Government advances Made-in-Canada sustainable investment guidelines and mandatory climate disclosures to accelerate progress to net-zero emissions by 2050

 

Government advances Made-in-Canada sustainable investment guidelines and mandatory climate disclosures to accelerate progress to net-zero emissions by 2050


October 9, 2024 - Toronto, Ontario - Department of Finance Canada

The federal government is leading the world with a bold climate plan to grow our economy and reach net-zero emissions by 2050. Achieving this goal will require between $125 billion and $140 billion in investment into Canada every year. As a cornerstone of Canada’s net-zero economic plan, the federal government’s $93 billion suite of major economic tax credits are already available to help attract this investment.

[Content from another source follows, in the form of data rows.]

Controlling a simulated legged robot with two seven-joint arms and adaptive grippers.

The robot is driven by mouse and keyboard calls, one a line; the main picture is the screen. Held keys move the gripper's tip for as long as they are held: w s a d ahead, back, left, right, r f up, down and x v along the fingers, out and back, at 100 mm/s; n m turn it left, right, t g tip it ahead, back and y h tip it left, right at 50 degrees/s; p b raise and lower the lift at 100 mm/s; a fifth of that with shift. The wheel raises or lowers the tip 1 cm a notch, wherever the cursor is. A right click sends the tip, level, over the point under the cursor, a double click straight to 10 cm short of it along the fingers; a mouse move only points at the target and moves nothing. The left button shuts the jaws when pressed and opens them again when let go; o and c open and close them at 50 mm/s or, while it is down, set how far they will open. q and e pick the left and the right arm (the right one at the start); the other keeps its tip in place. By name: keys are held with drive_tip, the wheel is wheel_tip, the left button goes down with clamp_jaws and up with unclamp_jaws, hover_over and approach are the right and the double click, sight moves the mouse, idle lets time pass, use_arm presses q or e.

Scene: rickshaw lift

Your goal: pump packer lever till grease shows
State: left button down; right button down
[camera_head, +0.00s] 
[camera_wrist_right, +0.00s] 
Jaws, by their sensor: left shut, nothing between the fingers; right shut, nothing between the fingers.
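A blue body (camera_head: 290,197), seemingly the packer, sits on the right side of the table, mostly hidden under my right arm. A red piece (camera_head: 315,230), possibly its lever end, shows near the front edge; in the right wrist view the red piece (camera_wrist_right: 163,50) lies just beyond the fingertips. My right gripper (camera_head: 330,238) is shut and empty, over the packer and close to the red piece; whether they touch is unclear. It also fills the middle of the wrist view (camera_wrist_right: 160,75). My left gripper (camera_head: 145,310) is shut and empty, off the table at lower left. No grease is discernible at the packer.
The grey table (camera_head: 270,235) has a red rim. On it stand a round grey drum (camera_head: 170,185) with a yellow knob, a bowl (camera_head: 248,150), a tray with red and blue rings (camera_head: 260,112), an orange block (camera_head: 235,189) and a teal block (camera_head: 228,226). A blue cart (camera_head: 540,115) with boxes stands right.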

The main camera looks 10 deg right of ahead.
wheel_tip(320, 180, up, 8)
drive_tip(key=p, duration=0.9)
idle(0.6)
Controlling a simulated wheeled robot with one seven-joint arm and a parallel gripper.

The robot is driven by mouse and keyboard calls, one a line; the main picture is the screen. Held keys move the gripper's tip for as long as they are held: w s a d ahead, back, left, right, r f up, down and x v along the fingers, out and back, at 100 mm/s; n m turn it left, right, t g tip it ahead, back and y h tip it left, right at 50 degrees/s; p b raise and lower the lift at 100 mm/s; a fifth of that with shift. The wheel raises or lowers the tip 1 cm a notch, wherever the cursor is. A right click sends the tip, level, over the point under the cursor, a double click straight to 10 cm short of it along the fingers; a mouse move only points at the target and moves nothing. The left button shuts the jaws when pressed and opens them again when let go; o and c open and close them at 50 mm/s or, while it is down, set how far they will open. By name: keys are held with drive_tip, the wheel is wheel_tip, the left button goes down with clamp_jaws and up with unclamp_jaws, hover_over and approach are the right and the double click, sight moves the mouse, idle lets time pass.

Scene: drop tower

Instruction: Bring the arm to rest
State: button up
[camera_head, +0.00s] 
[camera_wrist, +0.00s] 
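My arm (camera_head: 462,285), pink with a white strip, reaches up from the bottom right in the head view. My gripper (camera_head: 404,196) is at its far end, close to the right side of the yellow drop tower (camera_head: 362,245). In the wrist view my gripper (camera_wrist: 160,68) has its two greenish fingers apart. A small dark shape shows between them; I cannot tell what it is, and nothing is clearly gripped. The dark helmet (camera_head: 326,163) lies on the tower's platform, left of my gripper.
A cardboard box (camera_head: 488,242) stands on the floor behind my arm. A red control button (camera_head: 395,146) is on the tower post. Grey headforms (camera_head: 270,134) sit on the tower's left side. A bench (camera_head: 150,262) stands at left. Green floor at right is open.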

Beyond incentives to attract investment to Canada, investors need robust and transparent guidelines to credibly classify their investments into the clean economy on the path to net-zero. That is why in the 2023 Fall Economic Statement and Budget 2024the government committed to develop a sustainable finance taxonomy identifying “green” and “transition” investments and to expand the coverage of mandatory climate disclosure requirements to private companies. Moving forward with these commitments is essential for market certainty, for Canada to unlock net-zero investments, and to uphold the Paris climate target of limiting global warming to 1.5°C above pre-industrial levels.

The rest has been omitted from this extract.